Write out each line word for word. Drop pictures.

Source data
** BEGIN **
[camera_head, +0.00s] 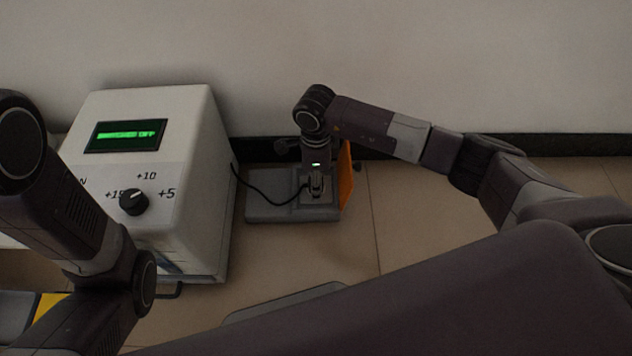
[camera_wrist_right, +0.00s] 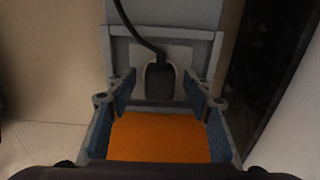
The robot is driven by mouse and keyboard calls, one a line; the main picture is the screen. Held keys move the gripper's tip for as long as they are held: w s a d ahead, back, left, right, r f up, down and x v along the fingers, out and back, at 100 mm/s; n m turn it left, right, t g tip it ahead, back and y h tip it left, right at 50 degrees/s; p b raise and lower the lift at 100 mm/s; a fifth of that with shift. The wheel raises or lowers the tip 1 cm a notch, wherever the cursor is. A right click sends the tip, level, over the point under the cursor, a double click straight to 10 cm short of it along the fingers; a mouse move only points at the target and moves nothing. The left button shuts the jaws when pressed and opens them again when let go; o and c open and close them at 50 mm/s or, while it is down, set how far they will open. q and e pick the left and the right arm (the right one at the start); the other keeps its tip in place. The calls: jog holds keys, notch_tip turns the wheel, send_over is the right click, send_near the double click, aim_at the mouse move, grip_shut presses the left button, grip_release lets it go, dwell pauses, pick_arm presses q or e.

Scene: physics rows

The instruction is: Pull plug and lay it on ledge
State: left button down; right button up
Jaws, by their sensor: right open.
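A dark plug (camera_wrist_right: 160,82) on a black cable sits against a light plate on a grey fixture (camera_wrist_right: 207,45). In the head view the cable runs from the white machine to the grey fixture (camera_head: 270,211), and the plug is largely hidden by my right gripper (camera_head: 316,184). In the right wrist view my right gripper (camera_wrist_right: 159,90) is open, with one finger on each side of the plug and gaps visible. An orange panel (camera_wrist_right: 160,138) lies low between the fingers; orange also shows right of the gripper in the head view (camera_head: 346,178). I cannot identify the ledge. My left gripper is out of view.
The white machine (camera_head: 185,120), with a green display (camera_head: 125,135) and a black knob (camera_head: 133,201), stands left of the fixture. A wall with a dark skirting board (camera_head: 560,145) is behind. Tiled floor (camera_head: 410,215) is clear right of the fixture.

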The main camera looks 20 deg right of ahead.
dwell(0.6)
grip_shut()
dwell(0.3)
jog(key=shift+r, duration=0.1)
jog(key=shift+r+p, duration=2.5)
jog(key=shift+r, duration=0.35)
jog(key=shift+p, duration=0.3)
** END **
Result
[camera_head, +0.00s] 
[camera_wrist_right, +0.00s] 
The robot is driven by mouse and keyboard calls, one a line; the main picture is the screen. Held keys move the gripper's tip for as long as they are held: w s a d ahead, back, left, right, r f up, down and x v along the fingers, out and back, at 100 mm/s; n m turn it left, right, t g tip it ahead, back and y h tip it left, right at 50 degrees/s; p b raise and lower the lift at 100 mm/s; a fifth of that with shift. The wheel raises or lowers the tip 1 cm a notch, wherever the cursor is. A right click sends the tip, level, over the point under the cursor, a double click straight to 10 cm short of it along the fingers; a mouse move only points at the target and moves nothing. The left button shuts the jaws when pressed and opens them again when let go; o and c open and close them at 50 mm/s or, while it is down, set how far they will open. q and e pick the left and the right arm (the right one at the start); the other keeps its tip in place. The calls: jog holds keys, notch_tip turns the wheel, send_over is the right click, send_near the double click, aim_at the mouse move, grip_shut presses the left button, grip_release lets it go, dwell pauses, pick_arm presses q or e.

Scene: physics rows

The instruction is: Pull plug and lay it on ledge
State: left button down; right button up
Jaws, by their sensor: right open.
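A dark plug (camera_wrist_right: 160,82) on a black cable sits against a light plate on a grey fixture (camera_wrist_right: 207,45). In the head view the cable runs from the white machine to the grey fixture (camera_head: 270,211), and the plug is largely hidden by my right gripper (camera_head: 316,184). In the right wrist view my right gripper (camera_wrist_right: 159,90) is open, with one finger on each side of the plug and gaps visible. An orange panel (camera_wrist_right: 160,138) lies low between the fingers; orange also shows right of the gripper in the head view (camera_head: 346,178). I cannot identify the ledge. My left gripper is out of view.
The white machine (camera_head: 185,120), with a green display (camera_head: 125,135) and a black knob (camera_head: 133,201), stands left of the fixture. A wall with a dark skirting board (camera_head: 560,145) is behind. Tiled floor (camera_head: 410,215) is clear right of the fixture.

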The main camera looks 20 deg right of ahead.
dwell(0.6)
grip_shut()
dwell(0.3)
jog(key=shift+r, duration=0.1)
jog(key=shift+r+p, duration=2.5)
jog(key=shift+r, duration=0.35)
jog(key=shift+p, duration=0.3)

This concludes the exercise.